■ WHAT THIS TASK INVOLVES: Give a verbatim copy of the lines below, minus the pictures.

[DATA SEGMENT start]

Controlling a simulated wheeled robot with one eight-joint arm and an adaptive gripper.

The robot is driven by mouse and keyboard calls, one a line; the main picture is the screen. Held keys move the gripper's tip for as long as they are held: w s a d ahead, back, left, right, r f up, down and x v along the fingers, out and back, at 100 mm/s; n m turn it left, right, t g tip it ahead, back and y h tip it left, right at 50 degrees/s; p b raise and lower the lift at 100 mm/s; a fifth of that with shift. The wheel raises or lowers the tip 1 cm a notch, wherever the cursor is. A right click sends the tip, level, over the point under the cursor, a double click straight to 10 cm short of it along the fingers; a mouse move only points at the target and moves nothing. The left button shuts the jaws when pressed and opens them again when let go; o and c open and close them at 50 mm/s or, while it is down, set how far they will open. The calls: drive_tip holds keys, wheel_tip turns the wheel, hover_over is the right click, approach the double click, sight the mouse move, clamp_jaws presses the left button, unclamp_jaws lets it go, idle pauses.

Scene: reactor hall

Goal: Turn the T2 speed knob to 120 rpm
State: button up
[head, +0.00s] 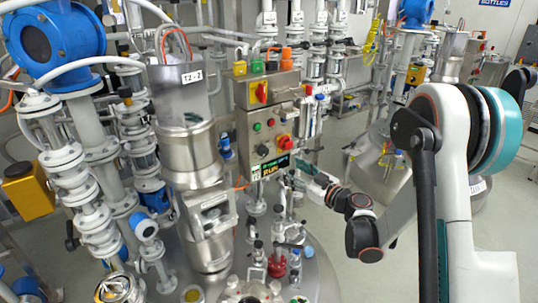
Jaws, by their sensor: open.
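A grey control box (245,135) stands beside the steel motor housing labelled T2-2 or similar (190,130). A small black round knob (262,150) sits on its front, above a dark display (273,167). The display shows a small green line, too small to read, and yellow letters that look like RUN. I cannot make out the knob's pointer or scale. My gripper (304,171) is at the right edge of the display, right of and below the knob. It is open, with nothing seen between its fingers, and appears apart from the knob.
A red and yellow stop button (285,142) is right of the knob. Green (257,127) and red (270,123) buttons sit above it. A red-yellow switch (262,92) is on the upper box. Glass fittings and valves (277,262) crowd the vessel lid below.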

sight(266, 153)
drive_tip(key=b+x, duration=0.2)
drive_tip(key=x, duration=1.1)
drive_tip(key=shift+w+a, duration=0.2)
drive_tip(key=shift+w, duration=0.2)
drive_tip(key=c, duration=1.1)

[DATA SEGMENT end]

■ THE COMPLETED TASK:
Controlling a simulated wheeled robot with one eight-joint arm and an adaptive gripper.

The robot is driven by mouse and keyboard calls, one a line; the main picture is the screen. Held keys move the gripper's tip for as long as they are held: w s a d ahead, back, left, right, r f up, down and x v along the fingers, out and back, at 100 mm/s; n m turn it left, right, t g tip it ahead, back and y h tip it left, right at 50 degrees/s; p b raise and lower the lift at 100 mm/s; a fifth of that with shift. The wheel raises or lowers the tip 1 cm a notch, wherever the cursor is. A right click sends the tip, level, over the point under the cursor, a double click straight to 10 cm short of it along the fingers; a mouse move only points at the target and moves nothing. The left button shuts the jaws when pressed and opens them again when let go; o and c open and close them at 50 mm/s or, while it is down, set how far they will open. The calls: drive_tip holds keys, wheel_tip turns the wheel, hover_over is the right click, approach the double click, sight the mouse move, clamp_jaws presses the left button, unclamp_jaws lets it go, idle pauses.

Scene: reactor hall

Goal: Turn the T2 speed knob to 120 rpm
State: button up
[head, +0.00s] 
Jaws, by their sensor: open.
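A grey control box (245,135) stands beside the steel motor housing labelled T2-2 or similar (190,130). A small black round knob (262,150) sits on its front, above a dark display (273,167). The display shows a small green line, too small to read, and yellow letters that look like RUN. I cannot make out the knob's pointer or scale. My gripper (304,171) is at the right edge of the display, right of and below the knob. It is open, with nothing seen between its fingers, and appears apart from the knob.
A red and yellow stop button (285,142) is right of the knob. Green (257,127) and red (270,123) buttons sit above it. A red-yellow switch (262,92) is on the upper box. Glass fittings and valves (277,262) crowd the vessel lid below.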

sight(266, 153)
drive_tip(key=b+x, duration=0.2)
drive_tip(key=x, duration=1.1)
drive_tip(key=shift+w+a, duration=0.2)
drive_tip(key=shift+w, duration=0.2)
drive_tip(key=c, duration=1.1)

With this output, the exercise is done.